What to produce:
Output each entry verbatim and exclude every picture from it.

Data for processing:
========================================

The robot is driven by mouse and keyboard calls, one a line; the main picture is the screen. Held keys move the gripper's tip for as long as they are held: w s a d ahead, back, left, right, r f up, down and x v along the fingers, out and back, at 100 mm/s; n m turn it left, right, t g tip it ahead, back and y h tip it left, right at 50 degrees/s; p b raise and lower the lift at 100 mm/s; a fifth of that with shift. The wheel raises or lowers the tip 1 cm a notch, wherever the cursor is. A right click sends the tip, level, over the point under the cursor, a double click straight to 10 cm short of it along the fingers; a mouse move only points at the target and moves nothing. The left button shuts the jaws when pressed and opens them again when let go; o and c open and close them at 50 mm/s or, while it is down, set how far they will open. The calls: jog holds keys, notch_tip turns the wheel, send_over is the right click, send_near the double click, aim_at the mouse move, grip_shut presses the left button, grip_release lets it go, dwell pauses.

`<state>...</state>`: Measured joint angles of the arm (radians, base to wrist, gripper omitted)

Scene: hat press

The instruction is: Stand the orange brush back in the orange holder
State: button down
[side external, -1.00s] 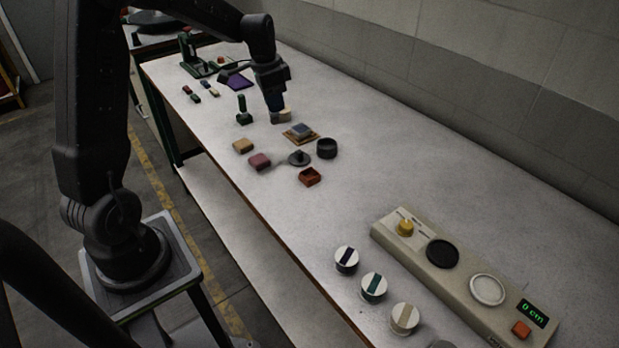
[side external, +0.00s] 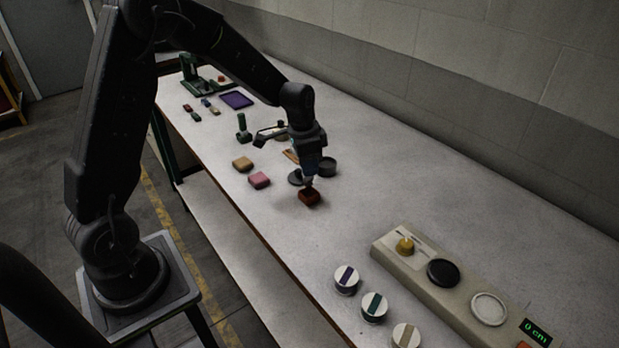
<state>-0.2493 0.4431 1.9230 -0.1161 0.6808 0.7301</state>
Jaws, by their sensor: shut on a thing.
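The gripper is shut on a thing, taken to be the orange brush. The brush is too small and shaded to make out, and the fingers hide most of it. I cannot tell whether it is inside the holder or touching it.
A pink block (side external: 259,180) and a tan block (side external: 243,164) lie left of the holder. A black round cup (side external: 327,167) stands close behind. A green stamp (side external: 243,128) stands farther back.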

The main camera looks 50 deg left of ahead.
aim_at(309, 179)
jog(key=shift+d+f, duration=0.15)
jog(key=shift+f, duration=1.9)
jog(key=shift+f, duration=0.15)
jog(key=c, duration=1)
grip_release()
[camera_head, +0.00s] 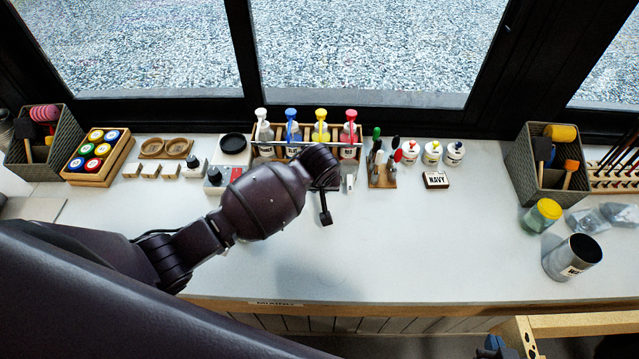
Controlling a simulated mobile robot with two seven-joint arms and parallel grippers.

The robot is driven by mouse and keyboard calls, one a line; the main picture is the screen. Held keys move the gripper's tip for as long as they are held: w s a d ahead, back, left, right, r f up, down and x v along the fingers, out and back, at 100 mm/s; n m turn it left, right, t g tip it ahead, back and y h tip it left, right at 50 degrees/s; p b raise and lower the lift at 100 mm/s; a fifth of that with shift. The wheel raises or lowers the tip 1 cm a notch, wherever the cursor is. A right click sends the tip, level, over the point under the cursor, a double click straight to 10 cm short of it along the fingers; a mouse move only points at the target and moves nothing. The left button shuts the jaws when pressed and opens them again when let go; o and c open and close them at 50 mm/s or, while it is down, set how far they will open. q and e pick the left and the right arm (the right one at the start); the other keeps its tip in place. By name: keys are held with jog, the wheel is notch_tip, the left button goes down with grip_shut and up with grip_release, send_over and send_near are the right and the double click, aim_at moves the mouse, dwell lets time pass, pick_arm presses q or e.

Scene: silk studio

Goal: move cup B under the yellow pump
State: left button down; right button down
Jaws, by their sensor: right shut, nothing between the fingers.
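The yellow pump (321,128) is a bottle with a yellow top, standing in a wooden rack at the back of the counter between a blue and a pink-red pump. I cannot make out any cup marked B; my arm and wrist cover part of the counter in front of the rack. A small white object (349,183) stands right of the wrist, too small to identify. My left gripper is not in view.
A scale (234,146) and tray of coloured jars (97,155) are left. Capped pots (432,153) and a NAVY card (436,180) are right of a tool stand (383,178). A metal beaker (572,258) stands far right. The counter's (430,245) middle is clear.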

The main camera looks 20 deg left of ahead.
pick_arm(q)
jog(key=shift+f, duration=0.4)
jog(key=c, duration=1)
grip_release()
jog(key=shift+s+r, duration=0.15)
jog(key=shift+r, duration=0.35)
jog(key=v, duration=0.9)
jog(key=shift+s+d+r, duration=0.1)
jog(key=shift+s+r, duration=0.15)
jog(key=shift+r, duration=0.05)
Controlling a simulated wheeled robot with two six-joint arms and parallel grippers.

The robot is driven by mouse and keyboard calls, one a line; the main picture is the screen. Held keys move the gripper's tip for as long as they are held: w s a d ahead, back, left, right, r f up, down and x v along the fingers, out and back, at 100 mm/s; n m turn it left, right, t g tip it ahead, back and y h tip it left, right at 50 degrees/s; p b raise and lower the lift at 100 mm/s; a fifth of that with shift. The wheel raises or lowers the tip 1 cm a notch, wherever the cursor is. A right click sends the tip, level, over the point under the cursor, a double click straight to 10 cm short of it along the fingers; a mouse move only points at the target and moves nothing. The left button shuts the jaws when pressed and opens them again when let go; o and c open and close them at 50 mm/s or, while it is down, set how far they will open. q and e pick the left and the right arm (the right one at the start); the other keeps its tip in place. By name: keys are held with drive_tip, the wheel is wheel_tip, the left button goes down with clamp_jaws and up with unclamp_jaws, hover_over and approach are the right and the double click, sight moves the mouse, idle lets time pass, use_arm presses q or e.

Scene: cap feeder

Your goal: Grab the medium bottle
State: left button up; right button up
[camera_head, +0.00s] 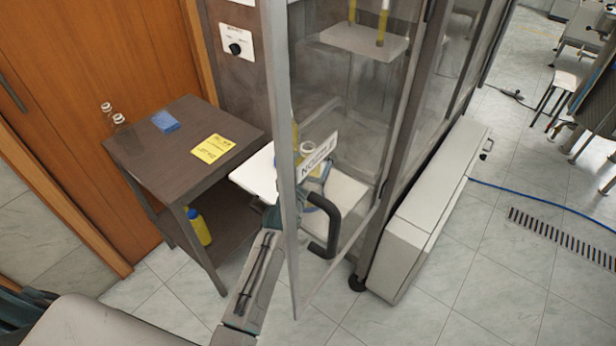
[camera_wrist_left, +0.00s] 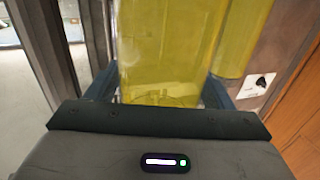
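Tall translucent yellow bottles show in the left wrist view. One yellow bottle (camera_wrist_left: 165,50) stands between the two fingers of my left gripper (camera_wrist_left: 158,92), and a second yellow bottle (camera_wrist_left: 240,38) is behind it to the right. The fingers are spread to about the bottle's width; I cannot tell whether they press on it. In the head view my left gripper (camera_head: 313,190) is behind the glass door, at the white shelf, partly hidden by the door's label. A pale round bottle top (camera_head: 307,148) shows just above the label. I cannot tell which bottle is the medium one. My right gripper is not in view.
The open glass door (camera_head: 283,120) with a dark handle (camera_head: 327,235) stands in front of my left arm. A dark side table (camera_head: 185,130) at left holds a blue item (camera_head: 166,121) and a yellow sign (camera_head: 213,148). A yellow bottle (camera_head: 199,227) stands on its lower shelf.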

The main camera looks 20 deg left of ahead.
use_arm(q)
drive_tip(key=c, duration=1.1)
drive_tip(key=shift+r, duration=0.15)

========================================

Task output:
The robot is driven by mouse and keyboard calls, one a line; the main picture is the screen. Held keys move the gripper's tip for as long as they are held: w s a d ahead, back, left, right, r f up, down and x v along the fingers, out and back, at 100 mm/s; n m turn it left, right, t g tip it ahead, back and y h tip it left, right at 50 degrees/s; p b raise and lower the lift at 100 mm/s; a fifth of that with shift. The wheel raises or lowers the tip 1 cm a notch, wherever the cursor is. A right click sends the tip, level, over the point under the cursor, a double click straight to 10 cm short of it along the fingers; a mouse move only points at the target and moves nothing. The left button shuts the jaws when pressed and opens them again when let go; o and c open and close them at 50 mm/s or, while it is down, set how far they will open. The calls: jog holds keys, notch_tip turns the wheel, send_over is the right click, send_near the double click, aim_at the mouse move, grip_shut presses the left button, grip_release lets it go, dwell pauses.

`<state>...</state>`: Measured joint angles of the arm (radians, base to wrist, gripper omitted)

Scene: hat press

The instruction is: Stand the orange brush back in the orange holder
State: button down
[side external, -1.00s] 
[side external, +0.00s] 
<state>-0.2493 0.4431 1.9230 -0.1161 0.6808 0.7301</state>
Jaws, by their sensor: shut on a thing.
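The gripper is shut on a thing, taken to be the orange brush. The brush is too small and shaded to make out, and the fingers hide most of it. I cannot tell whether it is inside the holder or touching it.
A pink block (side external: 259,180) and a tan block (side external: 243,164) lie left of the holder. A black round cup (side external: 327,167) stands close behind. A green stamp (side external: 243,128) stands farther back.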

The main camera looks 50 deg left of ahead.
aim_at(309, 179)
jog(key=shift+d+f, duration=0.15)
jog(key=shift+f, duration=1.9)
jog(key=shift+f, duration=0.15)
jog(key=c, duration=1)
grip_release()
[camera_head, +0.00s] 
Controlling a simulated mobile robot with two seven-joint arms and parallel grippers.

The robot is driven by mouse and keyboard calls, one a line; the main picture is the screen. Held keys move the gripper's tip for as long as they are held: w s a d ahead, back, left, right, r f up, down and x v along the fingers, out and back, at 100 mm/s; n m turn it left, right, t g tip it ahead, back and y h tip it left, right at 50 degrees/s; p b raise and lower the lift at 100 mm/s; a fifth of that with shift. The wheel raises or lowers the tip 1 cm a notch, wherever the cursor is. A right click sends the tip, level, over the point under the cursor, a double click straight to 10 cm short of it along the fingers; a mouse move only points at the target and moves nothing. The left button shuts the jaws when pressed and opens them again when let go; o and c open and close them at 50 mm/s or, while it is down, set how far they will open. q and e pick the left and the right arm (the right one at the start); the other keeps its tip in place. By name: keys are held with jog, the wheel is notch_tip, the left button goes down with grip_shut and up with grip_release, send_over and send_near are the right and the double click, aim_at moves the mouse, dwell lets time pass, pick_arm presses q or e.

Scene: silk studio

Goal: move cup B under the yellow pump
State: left button down; right button down
Jaws, by their sensor: right shut, nothing between the fingers.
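The yellow pump (321,128) is a bottle with a yellow top, standing in a wooden rack at the back of the counter between a blue and a pink-red pump. I cannot make out any cup marked B; my arm and wrist cover part of the counter in front of the rack. A small white object (349,183) stands right of the wrist, too small to identify. My left gripper is not in view.
A scale (234,146) and tray of coloured jars (97,155) are left. Capped pots (432,153) and a NAVY card (436,180) are right of a tool stand (383,178). A metal beaker (572,258) stands far right. The counter's (430,245) middle is clear.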

The main camera looks 20 deg left of ahead.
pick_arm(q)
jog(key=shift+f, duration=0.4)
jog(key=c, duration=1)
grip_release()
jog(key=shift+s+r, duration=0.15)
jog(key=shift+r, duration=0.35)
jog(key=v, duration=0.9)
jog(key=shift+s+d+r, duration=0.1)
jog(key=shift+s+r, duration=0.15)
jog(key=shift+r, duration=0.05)
Controlling a simulated wheeled robot with two six-joint arms and parallel grippers.

The robot is driven by mouse and keyboard calls, one a line; the main picture is the screen. Held keys move the gripper's tip for as long as they are held: w s a d ahead, back, left, right, r f up, down and x v along the fingers, out and back, at 100 mm/s; n m turn it left, right, t g tip it ahead, back and y h tip it left, right at 50 degrees/s; p b raise and lower the lift at 100 mm/s; a fifth of that with shift. The wheel raises or lowers the tip 1 cm a notch, wherever the cursor is. A right click sends the tip, level, over the point under the cursor, a double click straight to 10 cm short of it along the fingers; a mouse move only points at the target and moves nothing. The left button shuts the jaws when pressed and opens them again when let go; o and c open and close them at 50 mm/s or, while it is down, set how far they will open. q and e pick the left and the right arm (the right one at the start); the other keeps its tip in place. By name: keys are held with drive_tip, the wheel is wheel_tip, the left button goes down with clamp_jaws and up with unclamp_jaws, hover_over and approach are the right and the double click, sight moves the mouse, idle lets time pass, use_arm presses q or e.

Scene: cap feeder

Your goal: Grab the medium bottle
State: left button up; right button up
[camera_head, +0.00s] 
[camera_wrist_left, +0.00s] 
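Tall translucent yellow bottles show in the left wrist view. One yellow bottle (camera_wrist_left: 165,50) stands between the two fingers of my left gripper (camera_wrist_left: 158,92), and a second yellow bottle (camera_wrist_left: 240,38) is behind it to the right. The fingers are spread to about the bottle's width; I cannot tell whether they press on it. In the head view my left gripper (camera_head: 313,190) is behind the glass door, at the white shelf, partly hidden by the door's label. A pale round bottle top (camera_head: 307,148) shows just above the label. I cannot tell which bottle is the medium one. My right gripper is not in view.
The open glass door (camera_head: 283,120) with a dark handle (camera_head: 327,235) stands in front of my left arm. A dark side table (camera_head: 185,130) at left holds a blue item (camera_head: 166,121) and a yellow sign (camera_head: 213,148). A yellow bottle (camera_head: 199,227) stands on its lower shelf.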

The main camera looks 20 deg left of ahead.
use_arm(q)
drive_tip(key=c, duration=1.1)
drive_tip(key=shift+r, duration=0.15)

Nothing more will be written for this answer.